Welcome to an exciting new episode of the Fueling Creativity in Education Podcast as we kick off season 10 with a compelling mini-series on diversity, creativity and gifted education, recorded live at the 2024 National Association for Gifted and Talented Conference in Seattle, Washington. In this episode, our hosts, Dr. Cyndi Burnett and Dr. Matthew Worwood sit down with Dr. Jeb Puryear, an associate professor at the University of Montana. Dr. Puryear imparts his extensive knowledge on the intersection of creativity, talent development, and education.

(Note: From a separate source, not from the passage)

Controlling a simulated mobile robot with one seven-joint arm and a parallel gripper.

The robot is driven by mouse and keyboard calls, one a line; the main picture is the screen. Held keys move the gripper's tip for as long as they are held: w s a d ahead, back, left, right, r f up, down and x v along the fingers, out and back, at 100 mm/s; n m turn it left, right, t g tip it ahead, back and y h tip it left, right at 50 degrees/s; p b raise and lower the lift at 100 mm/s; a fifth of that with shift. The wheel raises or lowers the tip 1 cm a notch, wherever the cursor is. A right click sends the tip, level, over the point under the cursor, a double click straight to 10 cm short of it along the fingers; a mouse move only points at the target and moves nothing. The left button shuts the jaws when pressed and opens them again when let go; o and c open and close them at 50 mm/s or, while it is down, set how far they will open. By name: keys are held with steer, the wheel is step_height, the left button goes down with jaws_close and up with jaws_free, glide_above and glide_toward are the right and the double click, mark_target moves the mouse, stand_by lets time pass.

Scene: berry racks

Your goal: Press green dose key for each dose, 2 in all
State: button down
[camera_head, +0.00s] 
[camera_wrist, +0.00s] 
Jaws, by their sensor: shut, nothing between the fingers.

They delve into how creativity research can help address systemic inequities in education and explore intriguing topics such as divergent thinking and creative metacognition, providing invaluable insights for teachers endeavoring to integrate creativity into their classrooms effectively.

Listeners will gain a deeper understanding of ways to contextualize creative assignments for students, linking them to real-world problems and encouraging students to develop a capacity for evaluating ideas critically. The conversation also covers the challenges of equitable education for gifted students and explores intervention strategies rather than relying solely on identification practices. Dr. Puryear emphasizes the importance of recognizing and nurturing creativity in students and teachers alike, and presents an array of strategies to empower educators in fostering a more inclusive and innovative learning environment. Tune in to explore these pivotal themes and to glean inspiration from Dr. Puryear’s creative educational experiences and insights, aimed at transforming how we approach gifted education and creativity in K-12 settings.

About the Guest

Dr. Jeb Puryear is an Associate Professor of Gifted Education at the University of Montana and a former Research Associate at the National Center for Research on Gifted Education. Additionally, he has spent two decades as a teacher and educational administrator. Jeb is an active member of NAGC networks, current chair-elect of the Research & Evaluation network, and routinely serves the gifted education community through editorial work for journals and as a conference proposal reviewer. Jeb has had his work published across top outlets in both the gifted education and creativity fields. His research interests center on creativity, underserved populations in gifted education, and the psychology of talent development.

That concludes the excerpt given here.